▶ _LISTED ENTRIES_:
▼▼▼
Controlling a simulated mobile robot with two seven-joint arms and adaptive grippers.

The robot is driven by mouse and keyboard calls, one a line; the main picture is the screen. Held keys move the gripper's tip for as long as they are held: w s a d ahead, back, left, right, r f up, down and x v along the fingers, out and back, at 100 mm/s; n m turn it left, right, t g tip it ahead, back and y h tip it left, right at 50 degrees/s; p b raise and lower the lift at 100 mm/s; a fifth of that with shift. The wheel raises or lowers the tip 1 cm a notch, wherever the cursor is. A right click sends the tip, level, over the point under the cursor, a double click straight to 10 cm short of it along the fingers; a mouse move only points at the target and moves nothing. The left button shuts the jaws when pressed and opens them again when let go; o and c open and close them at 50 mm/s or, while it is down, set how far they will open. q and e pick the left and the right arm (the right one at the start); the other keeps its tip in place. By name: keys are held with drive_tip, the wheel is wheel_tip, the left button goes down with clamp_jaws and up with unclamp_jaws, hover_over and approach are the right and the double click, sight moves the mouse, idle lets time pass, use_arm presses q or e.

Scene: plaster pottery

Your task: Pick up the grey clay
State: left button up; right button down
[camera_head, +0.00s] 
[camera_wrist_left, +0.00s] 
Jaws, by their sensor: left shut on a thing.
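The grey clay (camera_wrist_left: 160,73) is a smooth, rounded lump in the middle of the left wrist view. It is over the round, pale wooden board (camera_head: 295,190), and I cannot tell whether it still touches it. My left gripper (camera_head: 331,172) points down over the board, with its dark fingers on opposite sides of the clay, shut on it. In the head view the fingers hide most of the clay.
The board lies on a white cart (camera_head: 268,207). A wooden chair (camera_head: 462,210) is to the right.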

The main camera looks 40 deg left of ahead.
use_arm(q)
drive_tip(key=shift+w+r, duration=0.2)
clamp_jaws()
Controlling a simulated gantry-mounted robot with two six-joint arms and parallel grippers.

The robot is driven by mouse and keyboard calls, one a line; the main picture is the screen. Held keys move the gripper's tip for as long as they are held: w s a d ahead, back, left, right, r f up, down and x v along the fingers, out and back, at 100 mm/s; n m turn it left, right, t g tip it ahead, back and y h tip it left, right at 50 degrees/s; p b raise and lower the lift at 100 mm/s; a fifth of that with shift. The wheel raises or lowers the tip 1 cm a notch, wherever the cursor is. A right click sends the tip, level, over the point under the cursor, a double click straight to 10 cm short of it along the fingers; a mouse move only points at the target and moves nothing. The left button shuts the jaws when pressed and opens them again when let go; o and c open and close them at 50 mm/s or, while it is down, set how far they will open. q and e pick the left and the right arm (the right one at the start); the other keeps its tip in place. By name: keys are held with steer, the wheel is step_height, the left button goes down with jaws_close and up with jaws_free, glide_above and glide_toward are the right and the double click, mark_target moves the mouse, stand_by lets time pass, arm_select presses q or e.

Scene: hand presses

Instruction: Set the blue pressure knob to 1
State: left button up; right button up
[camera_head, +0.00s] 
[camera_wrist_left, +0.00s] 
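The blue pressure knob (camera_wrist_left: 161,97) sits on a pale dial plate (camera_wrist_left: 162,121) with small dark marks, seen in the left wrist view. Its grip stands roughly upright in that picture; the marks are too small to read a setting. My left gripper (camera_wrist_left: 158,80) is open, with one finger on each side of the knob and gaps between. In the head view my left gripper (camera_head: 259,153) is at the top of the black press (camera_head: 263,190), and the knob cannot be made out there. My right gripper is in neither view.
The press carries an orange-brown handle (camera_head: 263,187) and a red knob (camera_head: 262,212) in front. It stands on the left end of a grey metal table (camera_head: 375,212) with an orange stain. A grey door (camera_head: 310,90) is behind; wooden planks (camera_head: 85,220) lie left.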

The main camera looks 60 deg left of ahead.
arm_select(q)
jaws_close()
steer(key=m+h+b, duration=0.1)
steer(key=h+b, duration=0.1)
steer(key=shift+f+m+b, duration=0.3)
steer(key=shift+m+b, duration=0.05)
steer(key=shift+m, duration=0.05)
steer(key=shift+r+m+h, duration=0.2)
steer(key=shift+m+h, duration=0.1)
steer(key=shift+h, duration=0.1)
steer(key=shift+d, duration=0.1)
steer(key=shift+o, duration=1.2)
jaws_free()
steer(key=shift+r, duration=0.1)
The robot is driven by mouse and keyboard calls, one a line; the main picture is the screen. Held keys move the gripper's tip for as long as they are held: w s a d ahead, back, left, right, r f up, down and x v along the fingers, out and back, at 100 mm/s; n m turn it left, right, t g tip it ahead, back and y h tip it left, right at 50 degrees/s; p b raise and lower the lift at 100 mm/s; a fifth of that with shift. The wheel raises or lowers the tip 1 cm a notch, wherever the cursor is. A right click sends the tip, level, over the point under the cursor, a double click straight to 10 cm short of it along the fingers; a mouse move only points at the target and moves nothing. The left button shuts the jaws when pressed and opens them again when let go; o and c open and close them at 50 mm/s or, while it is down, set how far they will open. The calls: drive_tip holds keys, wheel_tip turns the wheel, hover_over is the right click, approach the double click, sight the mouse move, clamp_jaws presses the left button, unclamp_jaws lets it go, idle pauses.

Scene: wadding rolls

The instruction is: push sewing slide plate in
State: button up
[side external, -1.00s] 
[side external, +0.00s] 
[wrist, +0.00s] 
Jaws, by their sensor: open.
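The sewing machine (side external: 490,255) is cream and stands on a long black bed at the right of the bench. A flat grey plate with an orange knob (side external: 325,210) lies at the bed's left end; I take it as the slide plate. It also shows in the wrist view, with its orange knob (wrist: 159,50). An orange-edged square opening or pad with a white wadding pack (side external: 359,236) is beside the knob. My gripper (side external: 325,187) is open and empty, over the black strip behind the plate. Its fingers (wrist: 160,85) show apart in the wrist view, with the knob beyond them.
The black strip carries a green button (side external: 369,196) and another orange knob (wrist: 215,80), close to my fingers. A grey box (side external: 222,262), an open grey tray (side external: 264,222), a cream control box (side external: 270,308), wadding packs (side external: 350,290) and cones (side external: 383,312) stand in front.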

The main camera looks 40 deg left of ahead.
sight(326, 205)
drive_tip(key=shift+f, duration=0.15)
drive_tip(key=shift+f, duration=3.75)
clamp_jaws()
▲▲▲
▶ _STATED EXERCISE_: Return only the stretch of the material above from the line holding "Scene: plaster pottery" through the line holding "Controlling a simulated gantry-mounted", copied exactly.

▶ _EXERCISE RESPONSE_:
Scene: plaster pottery

Your task: Pick up the grey clay
State: left button up; right button down
[camera_head, +0.00s] 
[camera_wrist_left, +0.00s] 
Jaws, by their sensor: left shut on a thing.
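The grey clay (camera_wrist_left: 160,73) is a smooth, rounded lump in the middle of the left wrist view. It is over the round, pale wooden board (camera_head: 295,190), and I cannot tell whether it still touches it. My left gripper (camera_head: 331,172) points down over the board, with its dark fingers on opposite sides of the clay, shut on it. In the head view the fingers hide most of the clay.
The board lies on a white cart (camera_head: 268,207). A wooden chair (camera_head: 462,210) is to the right.

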The main camera looks 40 deg left of ahead.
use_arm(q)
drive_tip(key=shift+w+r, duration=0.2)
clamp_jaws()
Controlling a simulated gantry-mounted robot with two six-joint arms and parallel grippers.

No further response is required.